▶ [Data listing]:

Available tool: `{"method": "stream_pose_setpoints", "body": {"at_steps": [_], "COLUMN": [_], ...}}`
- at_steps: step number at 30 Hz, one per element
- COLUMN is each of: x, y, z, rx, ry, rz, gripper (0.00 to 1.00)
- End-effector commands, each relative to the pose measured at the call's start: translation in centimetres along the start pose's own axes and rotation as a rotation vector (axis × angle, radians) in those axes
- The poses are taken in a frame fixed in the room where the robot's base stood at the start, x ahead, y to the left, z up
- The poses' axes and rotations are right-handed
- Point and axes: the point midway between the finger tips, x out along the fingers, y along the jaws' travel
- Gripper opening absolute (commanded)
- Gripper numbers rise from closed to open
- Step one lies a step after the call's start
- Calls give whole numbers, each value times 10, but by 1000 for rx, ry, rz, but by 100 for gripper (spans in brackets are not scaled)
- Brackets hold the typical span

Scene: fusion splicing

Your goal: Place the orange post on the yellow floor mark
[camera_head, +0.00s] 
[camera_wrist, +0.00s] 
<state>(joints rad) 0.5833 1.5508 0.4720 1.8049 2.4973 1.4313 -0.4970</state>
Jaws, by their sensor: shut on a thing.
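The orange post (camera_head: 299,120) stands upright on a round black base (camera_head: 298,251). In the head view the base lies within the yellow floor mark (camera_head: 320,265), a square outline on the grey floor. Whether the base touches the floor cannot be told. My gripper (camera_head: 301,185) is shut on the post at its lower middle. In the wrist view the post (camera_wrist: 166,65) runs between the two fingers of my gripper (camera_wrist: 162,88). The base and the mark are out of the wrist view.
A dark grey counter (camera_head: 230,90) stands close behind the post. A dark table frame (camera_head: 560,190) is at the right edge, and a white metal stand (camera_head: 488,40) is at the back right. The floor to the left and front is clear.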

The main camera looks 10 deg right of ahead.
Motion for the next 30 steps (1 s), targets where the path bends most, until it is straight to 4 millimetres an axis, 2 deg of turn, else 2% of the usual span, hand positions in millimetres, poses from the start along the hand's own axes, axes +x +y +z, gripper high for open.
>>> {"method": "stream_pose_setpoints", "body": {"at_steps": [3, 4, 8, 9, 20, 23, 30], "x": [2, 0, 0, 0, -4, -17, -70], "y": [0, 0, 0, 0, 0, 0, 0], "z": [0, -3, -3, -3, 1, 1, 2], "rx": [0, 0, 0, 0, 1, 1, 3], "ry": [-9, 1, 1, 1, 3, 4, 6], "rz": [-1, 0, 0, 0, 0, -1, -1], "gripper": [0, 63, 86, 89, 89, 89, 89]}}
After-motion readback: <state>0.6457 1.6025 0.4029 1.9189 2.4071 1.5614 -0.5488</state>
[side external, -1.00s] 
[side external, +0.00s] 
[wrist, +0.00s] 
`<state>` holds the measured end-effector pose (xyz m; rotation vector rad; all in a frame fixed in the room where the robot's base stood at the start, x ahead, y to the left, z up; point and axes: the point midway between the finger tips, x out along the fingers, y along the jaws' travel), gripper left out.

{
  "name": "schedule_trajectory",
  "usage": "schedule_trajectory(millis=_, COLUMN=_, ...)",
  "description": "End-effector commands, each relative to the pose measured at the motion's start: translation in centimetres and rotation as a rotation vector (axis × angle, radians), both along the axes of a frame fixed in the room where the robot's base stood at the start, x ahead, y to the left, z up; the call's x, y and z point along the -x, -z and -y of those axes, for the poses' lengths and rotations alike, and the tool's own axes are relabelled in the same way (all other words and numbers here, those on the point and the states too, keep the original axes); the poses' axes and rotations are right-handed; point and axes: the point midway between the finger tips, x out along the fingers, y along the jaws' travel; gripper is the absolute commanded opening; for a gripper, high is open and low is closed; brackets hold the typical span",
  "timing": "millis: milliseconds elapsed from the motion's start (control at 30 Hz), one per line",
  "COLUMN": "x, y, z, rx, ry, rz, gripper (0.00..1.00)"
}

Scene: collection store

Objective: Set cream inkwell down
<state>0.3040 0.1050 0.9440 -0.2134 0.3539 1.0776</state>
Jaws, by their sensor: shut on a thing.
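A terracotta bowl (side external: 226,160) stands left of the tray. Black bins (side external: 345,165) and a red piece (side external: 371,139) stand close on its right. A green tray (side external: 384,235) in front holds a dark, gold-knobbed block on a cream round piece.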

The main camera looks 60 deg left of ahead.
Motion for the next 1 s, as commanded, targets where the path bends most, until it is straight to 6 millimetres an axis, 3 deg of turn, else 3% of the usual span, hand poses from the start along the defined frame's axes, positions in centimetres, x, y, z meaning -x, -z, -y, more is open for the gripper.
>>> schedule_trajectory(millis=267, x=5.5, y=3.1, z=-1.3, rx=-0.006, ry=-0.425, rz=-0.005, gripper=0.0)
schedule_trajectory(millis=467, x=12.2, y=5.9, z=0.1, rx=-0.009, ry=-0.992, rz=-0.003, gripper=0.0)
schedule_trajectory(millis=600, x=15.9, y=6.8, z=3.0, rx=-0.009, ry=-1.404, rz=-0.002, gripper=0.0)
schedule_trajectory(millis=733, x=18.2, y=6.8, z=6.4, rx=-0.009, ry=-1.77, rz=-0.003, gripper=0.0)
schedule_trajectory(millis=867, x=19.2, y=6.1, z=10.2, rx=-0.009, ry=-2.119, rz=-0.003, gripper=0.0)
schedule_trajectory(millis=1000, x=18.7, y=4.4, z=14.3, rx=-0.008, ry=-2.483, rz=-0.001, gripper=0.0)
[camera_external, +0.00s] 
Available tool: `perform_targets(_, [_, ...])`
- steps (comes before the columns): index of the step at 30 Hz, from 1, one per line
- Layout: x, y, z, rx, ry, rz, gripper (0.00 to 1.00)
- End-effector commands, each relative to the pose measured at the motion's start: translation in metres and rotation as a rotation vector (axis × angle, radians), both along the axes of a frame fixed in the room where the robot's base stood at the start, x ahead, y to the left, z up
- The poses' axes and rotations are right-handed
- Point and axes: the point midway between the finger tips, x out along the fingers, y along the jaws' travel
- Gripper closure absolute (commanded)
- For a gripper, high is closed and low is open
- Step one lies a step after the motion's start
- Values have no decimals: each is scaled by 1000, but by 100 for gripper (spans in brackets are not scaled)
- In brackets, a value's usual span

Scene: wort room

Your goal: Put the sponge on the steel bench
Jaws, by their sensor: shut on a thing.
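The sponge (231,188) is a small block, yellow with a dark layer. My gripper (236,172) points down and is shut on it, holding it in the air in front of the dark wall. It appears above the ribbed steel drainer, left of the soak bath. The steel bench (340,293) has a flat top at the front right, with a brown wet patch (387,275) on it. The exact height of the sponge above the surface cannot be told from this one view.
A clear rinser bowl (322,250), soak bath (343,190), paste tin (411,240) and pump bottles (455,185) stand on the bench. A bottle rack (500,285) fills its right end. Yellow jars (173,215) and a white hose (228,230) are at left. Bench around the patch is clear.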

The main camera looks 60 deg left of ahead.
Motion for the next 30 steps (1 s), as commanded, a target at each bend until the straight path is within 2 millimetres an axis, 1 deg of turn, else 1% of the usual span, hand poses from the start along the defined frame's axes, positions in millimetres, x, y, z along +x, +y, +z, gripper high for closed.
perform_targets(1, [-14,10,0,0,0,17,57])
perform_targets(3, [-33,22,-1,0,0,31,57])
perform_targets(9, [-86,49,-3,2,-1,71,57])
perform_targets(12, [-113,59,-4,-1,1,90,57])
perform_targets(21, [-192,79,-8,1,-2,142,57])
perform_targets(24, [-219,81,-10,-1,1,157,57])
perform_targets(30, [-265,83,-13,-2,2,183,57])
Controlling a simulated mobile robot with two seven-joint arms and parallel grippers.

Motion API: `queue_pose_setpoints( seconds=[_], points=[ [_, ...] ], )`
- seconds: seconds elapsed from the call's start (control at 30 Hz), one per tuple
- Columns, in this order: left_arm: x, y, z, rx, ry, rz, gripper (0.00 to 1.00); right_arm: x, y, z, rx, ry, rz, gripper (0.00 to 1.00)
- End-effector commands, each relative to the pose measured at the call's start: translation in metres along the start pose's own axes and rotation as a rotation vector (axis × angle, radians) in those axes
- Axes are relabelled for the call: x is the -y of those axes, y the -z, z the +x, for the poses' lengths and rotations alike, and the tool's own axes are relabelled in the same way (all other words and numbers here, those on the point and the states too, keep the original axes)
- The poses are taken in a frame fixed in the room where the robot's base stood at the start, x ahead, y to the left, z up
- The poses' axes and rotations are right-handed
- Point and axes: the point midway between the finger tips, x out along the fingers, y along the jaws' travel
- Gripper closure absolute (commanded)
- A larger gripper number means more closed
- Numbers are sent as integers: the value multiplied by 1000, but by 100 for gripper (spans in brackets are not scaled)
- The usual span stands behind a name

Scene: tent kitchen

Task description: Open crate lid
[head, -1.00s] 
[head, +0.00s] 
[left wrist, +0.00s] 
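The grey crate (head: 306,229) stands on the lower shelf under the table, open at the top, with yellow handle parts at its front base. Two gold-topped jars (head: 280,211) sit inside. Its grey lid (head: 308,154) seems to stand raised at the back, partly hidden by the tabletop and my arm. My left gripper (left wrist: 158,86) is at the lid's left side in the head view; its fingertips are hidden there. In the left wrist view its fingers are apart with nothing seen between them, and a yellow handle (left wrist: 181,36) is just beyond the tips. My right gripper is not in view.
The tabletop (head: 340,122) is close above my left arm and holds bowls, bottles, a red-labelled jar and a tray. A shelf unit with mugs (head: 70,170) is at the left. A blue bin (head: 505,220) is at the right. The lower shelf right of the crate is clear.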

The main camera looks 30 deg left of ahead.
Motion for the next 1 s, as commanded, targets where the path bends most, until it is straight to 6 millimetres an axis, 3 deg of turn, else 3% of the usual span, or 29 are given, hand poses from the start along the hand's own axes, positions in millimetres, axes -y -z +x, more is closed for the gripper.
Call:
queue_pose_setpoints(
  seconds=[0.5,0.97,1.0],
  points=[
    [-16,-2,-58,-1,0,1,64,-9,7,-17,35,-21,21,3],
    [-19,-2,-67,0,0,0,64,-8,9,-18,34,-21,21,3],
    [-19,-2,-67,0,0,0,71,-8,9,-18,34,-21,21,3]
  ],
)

▶ [Written exercise]:
From the material above, copy each line that includes the word "goal".

▶ [Solution for this exercise]:
Your goal: Place the orange post on the yellow floor mark
Your goal: Put the sponge on the steel bench

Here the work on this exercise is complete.